Money for research, public procurement and policy instruments are important drivers for the cooperative work with Sustainable Chemistry 2030. Sweden having a clear political ambition towards bio-based chemistry is seen as another driver, because local companies have been collaborating in discussing rules and laws relevant for the realisation of this vision with the politicians. Sustainable Chemistry 2030 has improved the relationship with the municipality as well as with the region and the whole nation.

The companies have been existing in the same area for many years. With time the involved actors have developed ways to collaborate and they can be considered to have a high level of trust for each other. Overall, the cooperation seems to be highly accepted and appreciated.

Key Challenges

Present and future challenges for the collaboration have been notified.

Companies having different economic situatons is identified as a challenge that effects joint investments in collaborative opportunities. Another key challenge is related to local managers having limited authority regarding new investments, as the chemical companies are part of large multi-national groups and such investment decisions are taken by the head offices located elsewhere. Furthermore, work with industrial symbiosis is something that takes time from the main activities of the management and might therefore not always be prioritized by the multinational corporation and the leaders. If the business leaders are located in another country their interest to cooperate in different local joint investments is often lower.

To be able to reach the vision Sustainable Chemistry 2030 it will be vital to have long-term policies which will help the companies to make safer investments. For example, by the time this research was conducted there were rules regarding tax reduction for biofuels, which makes the production of biofuels from biomaterials cheaper than producing chemical feedstocks – such as bio-ethylene. This is a major problem and a big challenge. To be able to change the laws on tax reduction and make the production of feedstocks more economically viable the chemical industries in Stenungsund have to influence the formation of such a policy. This is however more difficult to influence because of the election of the government every fourth year.

In addition to the rules on tax reduction for bio-fuels, policy instruments concerning electricity certificates and waste management rules also act as a barrier in Stenungsund.
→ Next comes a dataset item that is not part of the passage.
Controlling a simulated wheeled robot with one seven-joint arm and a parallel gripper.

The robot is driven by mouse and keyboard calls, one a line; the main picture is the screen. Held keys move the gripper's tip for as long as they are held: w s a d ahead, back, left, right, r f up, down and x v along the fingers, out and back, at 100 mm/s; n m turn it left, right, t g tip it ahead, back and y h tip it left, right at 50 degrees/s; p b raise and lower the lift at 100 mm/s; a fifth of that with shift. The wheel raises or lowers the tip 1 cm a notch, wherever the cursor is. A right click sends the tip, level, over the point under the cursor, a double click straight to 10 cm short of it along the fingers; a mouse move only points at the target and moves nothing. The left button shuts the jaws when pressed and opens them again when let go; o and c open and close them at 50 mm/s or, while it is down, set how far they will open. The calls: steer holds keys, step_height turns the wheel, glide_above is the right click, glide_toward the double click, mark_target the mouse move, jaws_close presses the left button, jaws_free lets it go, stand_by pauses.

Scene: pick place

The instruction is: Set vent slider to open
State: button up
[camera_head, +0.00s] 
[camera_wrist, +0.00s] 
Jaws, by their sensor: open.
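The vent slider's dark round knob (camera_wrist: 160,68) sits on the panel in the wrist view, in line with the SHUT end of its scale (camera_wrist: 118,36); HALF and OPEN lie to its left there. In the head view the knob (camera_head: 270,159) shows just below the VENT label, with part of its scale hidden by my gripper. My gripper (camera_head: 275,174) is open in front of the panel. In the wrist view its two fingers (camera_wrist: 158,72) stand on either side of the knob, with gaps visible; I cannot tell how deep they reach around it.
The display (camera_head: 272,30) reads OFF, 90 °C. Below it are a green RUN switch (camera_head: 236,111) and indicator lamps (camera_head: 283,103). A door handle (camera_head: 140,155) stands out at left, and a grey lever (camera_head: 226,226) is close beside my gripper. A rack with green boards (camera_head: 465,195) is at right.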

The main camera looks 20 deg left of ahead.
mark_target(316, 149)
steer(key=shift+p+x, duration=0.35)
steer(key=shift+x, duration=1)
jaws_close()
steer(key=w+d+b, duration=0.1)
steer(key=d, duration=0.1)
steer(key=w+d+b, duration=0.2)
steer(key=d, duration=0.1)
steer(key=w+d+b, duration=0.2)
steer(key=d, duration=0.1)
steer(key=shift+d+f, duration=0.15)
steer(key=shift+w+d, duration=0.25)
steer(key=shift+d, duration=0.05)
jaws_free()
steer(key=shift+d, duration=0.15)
This is because such tools provide support for the development of combined heat and power plants incinerating waste but not for utilising industrial waste heat. To make additional waste heat collection and utilisation possible, policy instruments need to be changed. Favourable loans on energy efficiency projects would also be an important instrument for future cooperation towards greener chemistry.
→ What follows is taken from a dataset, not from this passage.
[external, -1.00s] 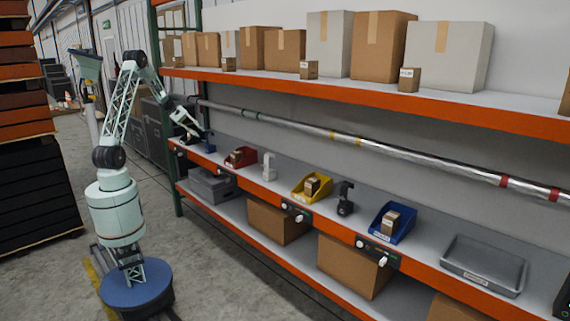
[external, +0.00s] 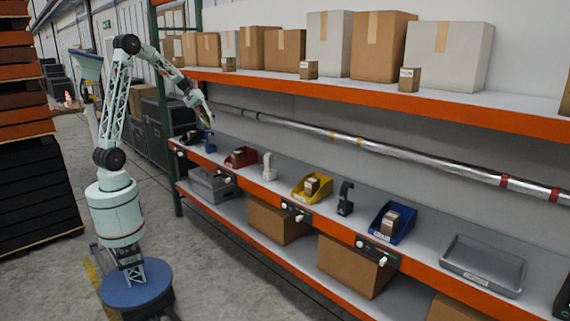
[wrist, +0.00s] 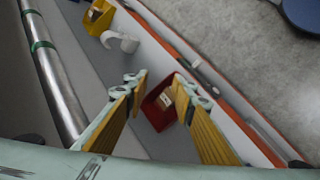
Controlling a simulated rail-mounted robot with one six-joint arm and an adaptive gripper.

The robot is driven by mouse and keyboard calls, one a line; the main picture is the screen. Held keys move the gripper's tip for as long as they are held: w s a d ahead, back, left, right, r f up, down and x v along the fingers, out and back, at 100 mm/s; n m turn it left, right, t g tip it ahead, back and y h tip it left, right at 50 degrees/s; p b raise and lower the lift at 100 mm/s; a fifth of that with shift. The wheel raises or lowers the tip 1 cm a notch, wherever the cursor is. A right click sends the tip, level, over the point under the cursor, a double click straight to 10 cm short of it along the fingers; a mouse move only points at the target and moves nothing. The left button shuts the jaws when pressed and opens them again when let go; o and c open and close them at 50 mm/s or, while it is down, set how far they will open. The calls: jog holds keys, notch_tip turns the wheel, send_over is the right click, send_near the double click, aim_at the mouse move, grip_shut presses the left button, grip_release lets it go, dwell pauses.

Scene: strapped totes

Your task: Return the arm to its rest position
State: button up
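My arm reaches from its round base across to the left end of the shelf. My gripper (external: 207,115) hangs in the air above the middle shelf, below the upper orange beam. In the wrist view, its two yellow-padded fingers (wrist: 158,80) are spread apart with nothing held between them. Beyond the fingertips lies the red tote (wrist: 160,103) with a small box in it. The red tote (external: 241,157) stands on the middle shelf, below and to the right of my gripper.
A white stand (external: 269,167), a yellow tote (external: 312,192), a dark stand (external: 345,198), a blue tote (external: 392,227) and a grey tray (external: 483,265) line the shelf. A silver pipe (external: 410,155) runs behind them. Boxes fill the upper shelf.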

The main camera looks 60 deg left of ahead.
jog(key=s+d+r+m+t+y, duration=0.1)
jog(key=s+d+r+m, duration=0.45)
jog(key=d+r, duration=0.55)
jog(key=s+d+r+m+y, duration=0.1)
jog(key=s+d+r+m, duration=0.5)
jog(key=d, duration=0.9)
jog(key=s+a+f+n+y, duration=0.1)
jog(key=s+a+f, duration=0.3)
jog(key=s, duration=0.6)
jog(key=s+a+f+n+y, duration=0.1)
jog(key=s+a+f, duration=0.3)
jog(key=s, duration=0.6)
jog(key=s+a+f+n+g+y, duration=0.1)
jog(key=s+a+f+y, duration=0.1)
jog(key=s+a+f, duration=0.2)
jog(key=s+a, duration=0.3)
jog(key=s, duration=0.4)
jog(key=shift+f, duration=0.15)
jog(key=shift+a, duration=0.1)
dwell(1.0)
The logistics in the Stenungsund area is a future challenge, particulary with the presence of new actors. The logistics infrastructure–e.g. railways and harbours connected to the industries–have limited capacity and might not be able to serve the needs of additinal actors. This complicates the expansion of the cluster, as big investments into the logistics infrastructure may be necessary.
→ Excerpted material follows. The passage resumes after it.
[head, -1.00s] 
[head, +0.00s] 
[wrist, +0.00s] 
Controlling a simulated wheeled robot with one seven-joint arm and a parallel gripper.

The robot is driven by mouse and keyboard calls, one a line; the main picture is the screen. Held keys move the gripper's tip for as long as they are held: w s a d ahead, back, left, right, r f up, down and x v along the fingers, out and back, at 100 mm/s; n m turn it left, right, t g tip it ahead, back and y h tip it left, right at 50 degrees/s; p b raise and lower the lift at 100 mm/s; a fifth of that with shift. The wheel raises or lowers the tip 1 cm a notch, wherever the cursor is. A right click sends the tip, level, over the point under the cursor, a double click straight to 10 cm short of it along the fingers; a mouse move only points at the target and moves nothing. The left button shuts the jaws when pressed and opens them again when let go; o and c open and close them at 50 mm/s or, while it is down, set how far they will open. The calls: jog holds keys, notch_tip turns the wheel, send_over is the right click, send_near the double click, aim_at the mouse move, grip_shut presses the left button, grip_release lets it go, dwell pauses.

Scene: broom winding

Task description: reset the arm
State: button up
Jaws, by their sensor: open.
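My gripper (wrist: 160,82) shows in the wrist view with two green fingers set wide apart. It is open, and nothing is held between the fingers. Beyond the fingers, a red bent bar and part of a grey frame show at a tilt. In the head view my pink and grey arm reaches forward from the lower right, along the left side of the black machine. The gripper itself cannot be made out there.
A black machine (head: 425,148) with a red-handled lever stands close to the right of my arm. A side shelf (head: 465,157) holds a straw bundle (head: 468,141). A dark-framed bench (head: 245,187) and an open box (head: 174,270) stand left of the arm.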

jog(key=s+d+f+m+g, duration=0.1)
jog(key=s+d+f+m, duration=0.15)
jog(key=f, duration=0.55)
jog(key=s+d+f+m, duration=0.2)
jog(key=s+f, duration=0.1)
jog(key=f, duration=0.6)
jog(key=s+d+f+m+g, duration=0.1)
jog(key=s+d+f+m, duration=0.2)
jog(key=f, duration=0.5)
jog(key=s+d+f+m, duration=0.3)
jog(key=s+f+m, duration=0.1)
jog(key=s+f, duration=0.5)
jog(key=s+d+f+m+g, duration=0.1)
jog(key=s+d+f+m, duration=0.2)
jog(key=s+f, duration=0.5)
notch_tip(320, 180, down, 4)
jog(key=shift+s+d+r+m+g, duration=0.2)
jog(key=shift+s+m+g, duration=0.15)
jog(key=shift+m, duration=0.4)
Future Possibilities for Synergies

Establishmet of a biorefinery and its integration with the existing industries, and increased energy integration among companies and with local community are identified as key oppportunities for the future development of the symbiotic network in Stenungsund. A fugure scenarios involving these developments is presented below.

Potential future structure of the Stenungsund industrial symbiosis network
Figure 2: In the future, a biorefinery could be added which would include a few more actors in the collaboration such as the forest industry, and new actors that could use the byproducts from the refinery would be possible as well.

Biorefinery

An important part of being able to reach the vision Sustainable Chemistry 20030 and be fossil free by 2030 is to replace fossil based ethylene with bio-based one. The goal is to use forest material to produce ethanol and then use this to make ethylene in the already existing cracker plant. Therefore, a desirable new actor that could be integrated with the chemical industries in Stenungsund is a bio refinery.

The expansion of the network with the inclusion of a bio refinery would benefit both the environment and the economy in the region, since renewable and locally produced raw material will replace imported fossil based raw material. All five of the chemical companies would benefit from this since they then could promote themselves as more environmentally friendly. Building a biorefinery will also create job opportunities which will benefit the municipality.

Development of a biorefinery in the region requires a large investment and finding an actor willing to make such an investment may consitute a key barrier. One option could be existing companies sharing the investment costs and jointly developing the plant. However, this requires agreement on the respective shares of investments, ownerships and responsibilities. Furthermore, as mentioned earlier, the situation may become more complicated due to different companies having different possibilities for new investments. Increasing the number of actors in the network can also be a barrier, as with the growing number of actors the complexity of relationships may also increase and may become more difficult to maintain. As the existing actors in the local network have close relationships developed over a long period of time, a new actor may have difficulties in integrating with this network. It takes time to develop trust for each other. To assign a leader for the relationships in the collaboration could help to overcome this barrier.

Increased energy integration and district heating

Together with the Chalmers University of Technology the petrochemical industries in Stenungsund have carried out a project to investigate the possibilities for increased energy integration. The results show that the energy use of the companies in Stenungsund could be reduced by up to 89 MW, if a number of measures were implemented. These could result in cost savings of up to 200 MSEK.

The chemical industries see a potential in this project and also in a project for delivering district heat to the municipality of Stenungsund, but there are technical and economic concerns that have to be solved before it can be realized. It is possible that none of the chemical companies in Stenungsund are ready to make the needed investments and a third party might be needed to make the investments, take the economic risks and bring the right knowledge to the table.

Making better use of waste heat from the chemical industries in Stenungsund is a very important question for the private and public actors in the region. Since Stenungsund has a limited heating demand, possibilities for extending the district heating network towards the nearby city of Gothenburg and other municipalities are being discussed. Unfortunately, progress has been limited primarily due to the big investmens required for such integration.